* WORK TO BE COMPLETED
Return verbatim everything from the first line through the line that contains "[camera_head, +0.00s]", and stop there.

A block of data:
=-=-=

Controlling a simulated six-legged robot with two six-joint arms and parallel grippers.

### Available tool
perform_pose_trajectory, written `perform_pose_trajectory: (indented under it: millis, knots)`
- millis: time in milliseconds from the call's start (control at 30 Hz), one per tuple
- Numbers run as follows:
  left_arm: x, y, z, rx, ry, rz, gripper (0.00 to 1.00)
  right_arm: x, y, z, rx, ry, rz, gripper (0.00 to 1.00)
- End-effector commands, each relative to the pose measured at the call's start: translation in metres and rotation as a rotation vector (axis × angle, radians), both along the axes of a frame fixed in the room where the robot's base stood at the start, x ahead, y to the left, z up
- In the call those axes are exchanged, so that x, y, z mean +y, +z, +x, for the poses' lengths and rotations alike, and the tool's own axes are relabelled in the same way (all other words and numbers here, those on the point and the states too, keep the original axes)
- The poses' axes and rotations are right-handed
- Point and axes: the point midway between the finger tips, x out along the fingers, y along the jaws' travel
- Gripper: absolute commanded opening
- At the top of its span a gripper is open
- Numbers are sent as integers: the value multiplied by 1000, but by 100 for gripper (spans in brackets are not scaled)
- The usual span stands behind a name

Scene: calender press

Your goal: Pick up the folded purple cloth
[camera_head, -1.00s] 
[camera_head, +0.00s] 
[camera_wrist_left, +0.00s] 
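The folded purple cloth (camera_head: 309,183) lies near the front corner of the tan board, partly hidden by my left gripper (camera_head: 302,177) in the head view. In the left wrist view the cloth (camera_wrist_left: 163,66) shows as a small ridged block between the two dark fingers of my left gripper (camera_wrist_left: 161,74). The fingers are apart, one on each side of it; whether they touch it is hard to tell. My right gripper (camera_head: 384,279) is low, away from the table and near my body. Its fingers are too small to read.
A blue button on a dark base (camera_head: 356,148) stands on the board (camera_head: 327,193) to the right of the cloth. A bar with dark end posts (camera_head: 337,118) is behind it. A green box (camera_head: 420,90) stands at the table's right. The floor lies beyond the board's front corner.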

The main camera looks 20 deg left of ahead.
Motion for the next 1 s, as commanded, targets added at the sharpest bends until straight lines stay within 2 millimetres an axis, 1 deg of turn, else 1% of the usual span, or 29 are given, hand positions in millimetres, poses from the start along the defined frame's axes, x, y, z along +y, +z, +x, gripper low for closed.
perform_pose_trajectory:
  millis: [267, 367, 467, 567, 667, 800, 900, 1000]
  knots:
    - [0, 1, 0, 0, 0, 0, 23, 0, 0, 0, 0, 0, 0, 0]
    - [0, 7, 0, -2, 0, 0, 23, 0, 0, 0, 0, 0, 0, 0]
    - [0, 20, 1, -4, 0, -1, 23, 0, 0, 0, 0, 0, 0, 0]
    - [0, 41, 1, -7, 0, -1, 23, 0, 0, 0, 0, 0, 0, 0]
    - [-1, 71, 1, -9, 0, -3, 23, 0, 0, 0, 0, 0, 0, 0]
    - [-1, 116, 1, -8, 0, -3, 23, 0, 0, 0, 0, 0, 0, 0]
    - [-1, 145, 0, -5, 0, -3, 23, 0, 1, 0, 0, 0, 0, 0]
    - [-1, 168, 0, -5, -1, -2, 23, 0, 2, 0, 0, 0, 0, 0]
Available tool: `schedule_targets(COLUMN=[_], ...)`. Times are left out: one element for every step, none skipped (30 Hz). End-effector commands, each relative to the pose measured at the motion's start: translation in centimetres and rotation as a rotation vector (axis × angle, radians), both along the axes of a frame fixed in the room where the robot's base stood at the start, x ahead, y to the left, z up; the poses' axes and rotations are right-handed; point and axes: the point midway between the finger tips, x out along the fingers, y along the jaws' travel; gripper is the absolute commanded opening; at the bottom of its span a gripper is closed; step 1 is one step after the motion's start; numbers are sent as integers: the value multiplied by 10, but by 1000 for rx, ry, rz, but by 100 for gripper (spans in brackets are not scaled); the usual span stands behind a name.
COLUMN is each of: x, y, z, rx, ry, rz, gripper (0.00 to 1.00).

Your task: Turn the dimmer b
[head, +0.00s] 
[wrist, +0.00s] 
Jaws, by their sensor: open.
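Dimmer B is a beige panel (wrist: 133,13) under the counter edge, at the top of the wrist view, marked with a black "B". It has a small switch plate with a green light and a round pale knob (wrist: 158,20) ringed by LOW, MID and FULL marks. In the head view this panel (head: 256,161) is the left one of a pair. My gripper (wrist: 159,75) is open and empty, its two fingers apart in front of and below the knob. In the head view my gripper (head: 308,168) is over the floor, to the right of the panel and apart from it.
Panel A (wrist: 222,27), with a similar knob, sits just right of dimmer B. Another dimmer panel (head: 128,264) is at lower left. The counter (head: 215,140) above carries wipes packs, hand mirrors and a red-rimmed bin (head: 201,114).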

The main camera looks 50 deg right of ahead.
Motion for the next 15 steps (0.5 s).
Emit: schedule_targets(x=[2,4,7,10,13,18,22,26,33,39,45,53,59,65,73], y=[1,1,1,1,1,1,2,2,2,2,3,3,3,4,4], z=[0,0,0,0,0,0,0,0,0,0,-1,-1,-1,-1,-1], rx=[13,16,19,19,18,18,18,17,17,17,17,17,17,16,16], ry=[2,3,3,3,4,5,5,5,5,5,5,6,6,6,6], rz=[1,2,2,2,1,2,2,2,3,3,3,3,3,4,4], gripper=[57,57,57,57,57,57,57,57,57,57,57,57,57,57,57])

=-=-=

* FINISHED ANSWER
Controlling a simulated six-legged robot with two six-joint arms and parallel grippers.

### Available tool
perform_pose_trajectory, written `perform_pose_trajectory: (indented under it: millis, knots)`
- millis: time in milliseconds from the call's start (control at 30 Hz), one per tuple
- Numbers run as follows:
  left_arm: x, y, z, rx, ry, rz, gripper (0.00 to 1.00)
  right_arm: x, y, z, rx, ry, rz, gripper (0.00 to 1.00)
- End-effector commands, each relative to the pose measured at the call's start: translation in metres and rotation as a rotation vector (axis × angle, radians), both along the axes of a frame fixed in the room where the robot's base stood at the start, x ahead, y to the left, z up
- In the call those axes are exchanged, so that x, y, z mean +y, +z, +x, for the poses' lengths and rotations alike, and the tool's own axes are relabelled in the same way (all other words and numbers here, those on the point and the states too, keep the original axes)
- The poses' axes and rotations are right-handed
- Point and axes: the point midway between the finger tips, x out along the fingers, y along the jaws' travel
- Gripper: absolute commanded opening
- At the top of its span a gripper is open
- Numbers are sent as integers: the value multiplied by 1000, but by 100 for gripper (spans in brackets are not scaled)
- The usual span stands behind a name

Scene: calender press

Your goal: Pick up the folded purple cloth
[camera_head, -1.00s] 
[camera_head, +0.00s] 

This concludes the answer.